Counterargument: The market may be correct that Porch carries outsized insurance risk. If management cannot demonstrate clear, sustained improvement in combined ratios and retain customers across the software line, the stock's current valuation could fall despite positive cash flow headlines. High short interest suggests professional investors are wary of exactly that scenario.
Conclusion - stance and what would change my mind
I am constructive on Porch in the mid term and recommend initiating a long at $11.29 with a $9.50 stop and a $15.00 target over roughly 45 trading days. The combination of recurring software revenue, a meaningful free cash flow base ($75.9 million), and momentum sets up an asymmetric risk-reward: modest multiple expansion or continued operational improvement can push the stock materially higher, while the stop protects against underwriting or execution reversals.

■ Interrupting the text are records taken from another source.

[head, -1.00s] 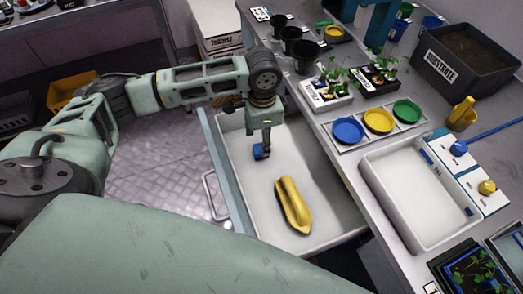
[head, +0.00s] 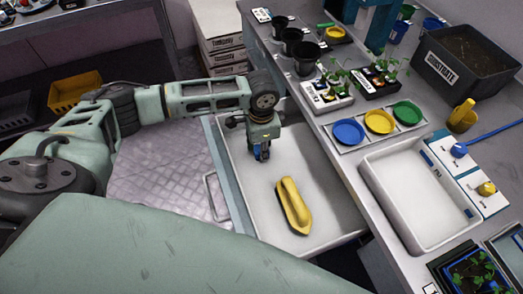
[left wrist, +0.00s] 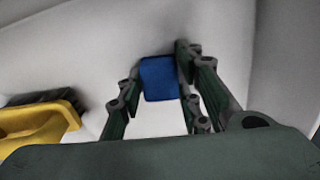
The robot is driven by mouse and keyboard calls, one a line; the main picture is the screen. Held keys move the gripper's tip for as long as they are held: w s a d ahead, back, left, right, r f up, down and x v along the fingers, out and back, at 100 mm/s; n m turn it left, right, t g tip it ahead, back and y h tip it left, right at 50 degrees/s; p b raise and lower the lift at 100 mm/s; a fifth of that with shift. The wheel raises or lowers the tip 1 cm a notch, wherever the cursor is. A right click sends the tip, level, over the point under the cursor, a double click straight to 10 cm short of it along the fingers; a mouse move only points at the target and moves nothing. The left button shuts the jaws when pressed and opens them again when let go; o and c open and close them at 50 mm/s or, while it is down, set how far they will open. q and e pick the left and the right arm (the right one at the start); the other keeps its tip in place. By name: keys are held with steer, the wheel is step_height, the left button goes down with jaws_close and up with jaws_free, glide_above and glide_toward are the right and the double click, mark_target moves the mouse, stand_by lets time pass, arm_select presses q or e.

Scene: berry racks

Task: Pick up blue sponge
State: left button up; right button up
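The blue sponge (left wrist: 160,82) lies in the open white drawer, near its left wall. In the left wrist view it sits between the fingertips of my left gripper (left wrist: 157,68). A narrow gap shows on the sponge's left side, and the right finger is close to or touching its right edge. In the head view my left gripper (head: 262,154) points down into the drawer, and its fingers cover most of the sponge. The gripper looks open around the sponge. My right gripper is not in view.
A yellow brush (head: 293,206) lies in the drawer (head: 318,178), right of the sponge; it shows at left in the left wrist view (left wrist: 45,125). The worktop on the right carries coloured dishes (head: 379,121), seedling pots and an empty white tray (head: 372,187).

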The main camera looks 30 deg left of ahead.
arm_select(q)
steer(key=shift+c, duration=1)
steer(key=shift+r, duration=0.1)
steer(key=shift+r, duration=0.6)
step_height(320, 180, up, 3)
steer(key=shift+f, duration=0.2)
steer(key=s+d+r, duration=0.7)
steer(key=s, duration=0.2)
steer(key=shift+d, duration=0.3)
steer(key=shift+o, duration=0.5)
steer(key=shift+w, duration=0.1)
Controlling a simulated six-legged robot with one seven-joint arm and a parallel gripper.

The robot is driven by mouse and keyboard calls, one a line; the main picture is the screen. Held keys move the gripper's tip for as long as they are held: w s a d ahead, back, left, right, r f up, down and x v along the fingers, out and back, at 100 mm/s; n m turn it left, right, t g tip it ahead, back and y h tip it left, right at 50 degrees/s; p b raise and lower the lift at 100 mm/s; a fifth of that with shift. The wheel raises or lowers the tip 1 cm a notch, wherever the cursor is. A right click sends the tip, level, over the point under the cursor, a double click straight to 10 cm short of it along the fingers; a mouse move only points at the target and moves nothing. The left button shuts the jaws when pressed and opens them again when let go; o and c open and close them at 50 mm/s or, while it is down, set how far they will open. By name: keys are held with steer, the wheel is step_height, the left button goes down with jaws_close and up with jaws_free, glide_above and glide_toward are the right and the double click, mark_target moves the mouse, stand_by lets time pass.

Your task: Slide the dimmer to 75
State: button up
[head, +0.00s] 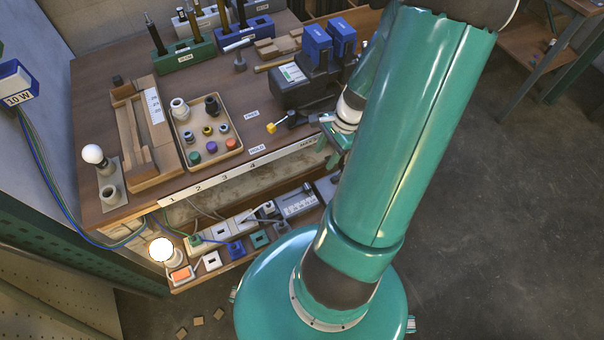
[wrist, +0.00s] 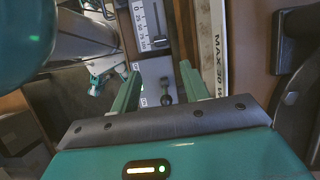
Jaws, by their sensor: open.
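The dimmer (wrist: 153,22) is a pale panel with a printed scale, at the top of the wrist view. A dark knob (wrist: 160,42) shows near the scale's lower end; its exact reading is too small to tell. In the head view the dimmer (head: 297,203) sits on the lower shelf, left of my arm. My gripper (wrist: 159,70) is open, its two green fingers apart and nothing between them. The fingertips appear just below the dimmer in the wrist view. In the head view the gripper (head: 329,153) is partly hidden by my arm, near the bench's front edge.
A grey panel with a dark lever (wrist: 166,91) shows between the fingers. A MAX label strip (wrist: 213,40) runs close on the right. Coloured switches (head: 236,249) and a glowing bulb (head: 161,250) are on the lower shelf. A parts tray (head: 232,158) stands on the bench.

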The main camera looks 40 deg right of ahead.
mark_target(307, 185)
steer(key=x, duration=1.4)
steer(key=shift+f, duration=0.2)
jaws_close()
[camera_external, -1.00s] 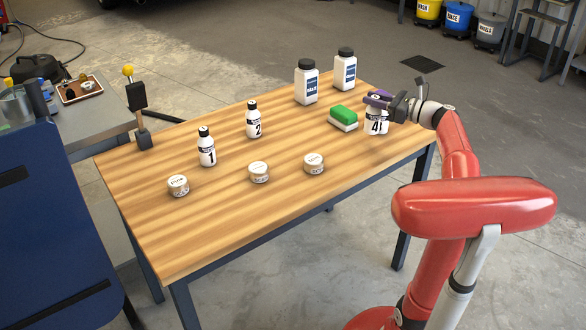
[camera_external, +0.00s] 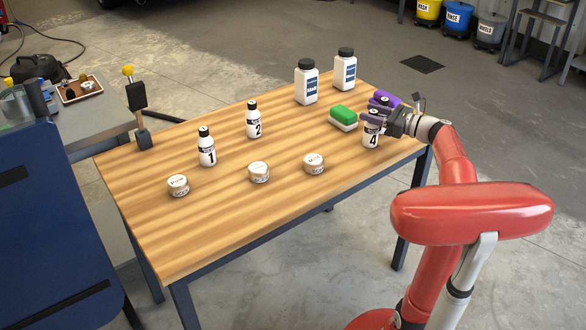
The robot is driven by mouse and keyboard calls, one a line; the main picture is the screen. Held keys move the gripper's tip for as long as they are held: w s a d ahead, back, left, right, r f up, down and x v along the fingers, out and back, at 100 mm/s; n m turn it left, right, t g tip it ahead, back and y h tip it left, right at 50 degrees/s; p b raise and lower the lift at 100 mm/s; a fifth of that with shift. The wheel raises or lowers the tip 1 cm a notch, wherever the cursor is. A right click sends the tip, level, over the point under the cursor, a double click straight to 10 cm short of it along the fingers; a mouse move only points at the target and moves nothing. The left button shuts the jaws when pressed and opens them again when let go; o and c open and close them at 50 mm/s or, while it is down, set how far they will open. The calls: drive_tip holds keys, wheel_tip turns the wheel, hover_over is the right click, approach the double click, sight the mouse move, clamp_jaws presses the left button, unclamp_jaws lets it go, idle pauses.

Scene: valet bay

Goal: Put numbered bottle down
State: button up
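The bottle numbered 4 (camera_external: 371,141) is white with a black label band and stands upright near the right end of the wooden table (camera_external: 250,215). My gripper (camera_external: 382,108) is at its top, reaching in from the right. Its two purple fingers are spread apart, so it looks open. The near finger crosses in front of the bottle's neck and partly hides the top; I cannot tell whether it touches. A dark cap shows between the fingers, and what is under it is hidden. Bottle 1 (camera_external: 207,153) and bottle 2 (camera_external: 253,124) stand upright at the left.
A green and white sponge or block (camera_external: 343,117) lies just left of my gripper. Two larger white bottles (camera_external: 306,86) (camera_external: 345,72) stand at the back. Three low jars (camera_external: 178,186) (camera_external: 259,172) (camera_external: 314,164) sit along the middle. The front of the table is clear.

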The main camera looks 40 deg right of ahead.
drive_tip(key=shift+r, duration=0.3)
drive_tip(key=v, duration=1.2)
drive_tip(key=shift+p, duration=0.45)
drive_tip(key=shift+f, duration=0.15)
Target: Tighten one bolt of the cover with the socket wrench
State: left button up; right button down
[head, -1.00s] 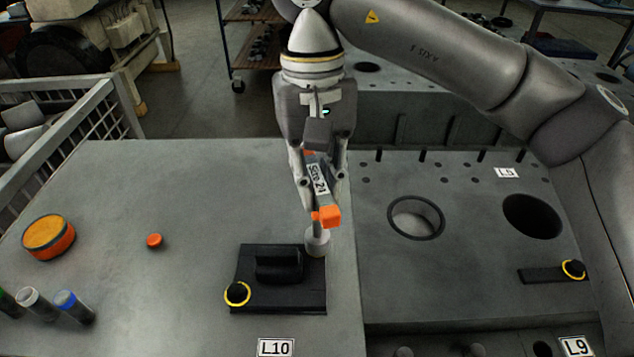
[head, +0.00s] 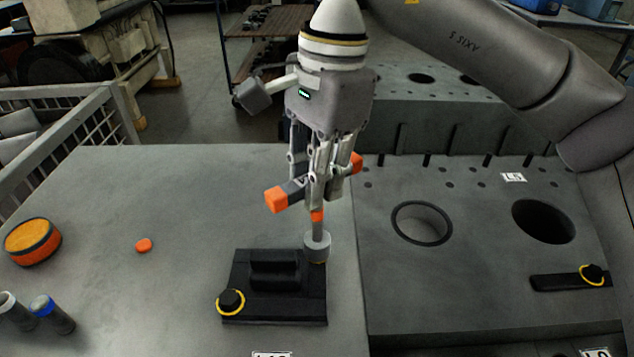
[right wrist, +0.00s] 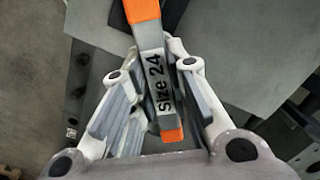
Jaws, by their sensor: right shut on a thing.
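A black cover (head: 285,306) with a raised block lies on the grey engine deck. A black bolt head with a yellow ring (head: 231,302) sits at its front left corner. My right gripper (head: 316,192) is shut on the socket wrench (head: 276,199), which has orange ends and a grey handle. The wrench stands with its round grey socket (head: 317,247) down at the cover's back right corner. The socket hides whatever is under it. The right wrist view shows the "size 24" handle (right wrist: 157,82) between the fingers. My left gripper is not in view.
An orange round tin (head: 32,242), a small orange cap (head: 143,245) and tubes (head: 50,314) stand at the left. To the right are open bores (head: 421,222) and another black plate (head: 562,282) with a yellow-ringed bolt.

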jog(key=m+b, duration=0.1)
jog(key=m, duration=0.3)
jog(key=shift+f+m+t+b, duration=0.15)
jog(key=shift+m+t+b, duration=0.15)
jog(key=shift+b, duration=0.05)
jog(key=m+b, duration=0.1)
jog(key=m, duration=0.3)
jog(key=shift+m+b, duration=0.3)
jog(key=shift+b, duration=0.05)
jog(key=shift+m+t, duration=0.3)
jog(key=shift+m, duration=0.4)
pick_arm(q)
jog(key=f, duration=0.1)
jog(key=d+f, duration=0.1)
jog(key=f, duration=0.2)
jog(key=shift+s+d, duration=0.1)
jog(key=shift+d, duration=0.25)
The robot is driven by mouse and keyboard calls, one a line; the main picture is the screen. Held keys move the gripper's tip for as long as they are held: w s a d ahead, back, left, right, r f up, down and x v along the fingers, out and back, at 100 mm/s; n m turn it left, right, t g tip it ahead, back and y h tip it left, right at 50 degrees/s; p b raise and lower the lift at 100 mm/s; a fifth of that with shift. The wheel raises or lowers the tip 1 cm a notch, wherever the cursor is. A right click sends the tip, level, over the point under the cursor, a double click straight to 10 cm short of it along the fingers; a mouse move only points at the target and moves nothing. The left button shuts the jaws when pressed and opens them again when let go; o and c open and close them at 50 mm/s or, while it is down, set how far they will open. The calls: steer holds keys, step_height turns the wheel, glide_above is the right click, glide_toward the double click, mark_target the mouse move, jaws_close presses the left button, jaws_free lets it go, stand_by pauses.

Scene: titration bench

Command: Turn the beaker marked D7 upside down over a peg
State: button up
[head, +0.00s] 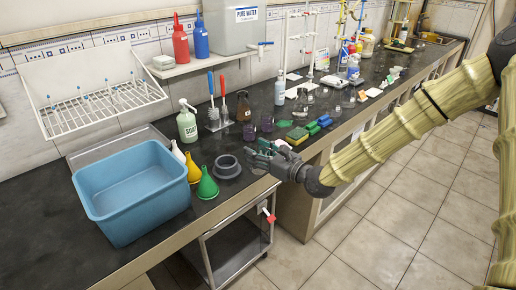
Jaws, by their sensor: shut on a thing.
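The drying rack (95,98) is a white wall-mounted tray with a wire grid and several blue-tipped pegs, at the upper left. My gripper (258,158) is over the front edge of the black bench, right of the grey rubber rings. Two small vessels with dark purple contents, a near one (249,132) and a far one (267,122), stand on the bench just behind my gripper. No D7 mark can be read in this view.
A blue basin (132,190) stands below the rack. Yellow (192,168) and green (208,184) funnels, grey rings (227,166) and a soap bottle (187,122) stand between it and my gripper. Sponges (297,135) lie to the right. A cart (238,248) is below the bench edge.

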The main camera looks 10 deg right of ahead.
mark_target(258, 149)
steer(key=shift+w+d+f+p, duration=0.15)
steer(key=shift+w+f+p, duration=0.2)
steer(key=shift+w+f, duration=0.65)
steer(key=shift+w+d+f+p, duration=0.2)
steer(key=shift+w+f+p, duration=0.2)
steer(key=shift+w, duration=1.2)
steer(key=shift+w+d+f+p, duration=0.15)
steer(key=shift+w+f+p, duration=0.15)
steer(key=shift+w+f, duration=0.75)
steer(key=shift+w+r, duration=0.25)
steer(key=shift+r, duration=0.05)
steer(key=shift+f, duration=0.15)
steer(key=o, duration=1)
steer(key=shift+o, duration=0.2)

What would change my mind: a) a quarter with material deterioration in underwriting metrics or a reinstated trend of negative free cash flow; b) visible churn or contraction in the Vertical Software segment; or c) management actions that dilute the recurring revenue story (for example, a strategic pivot away from recurring contracts). Conversely, a sustained series of revenue and FCF beats, explicit margin guidance improvement and early signs of share repurchases would reinforce the bullish call and warrant adding to the position.
Trade idea summary: Buy PRCH at $11.29, stop $9.50, target $15.00, horizon mid term (45 trading days). Entry is sized for momentum and fundamentals; stop protects against underwriting or execution shock.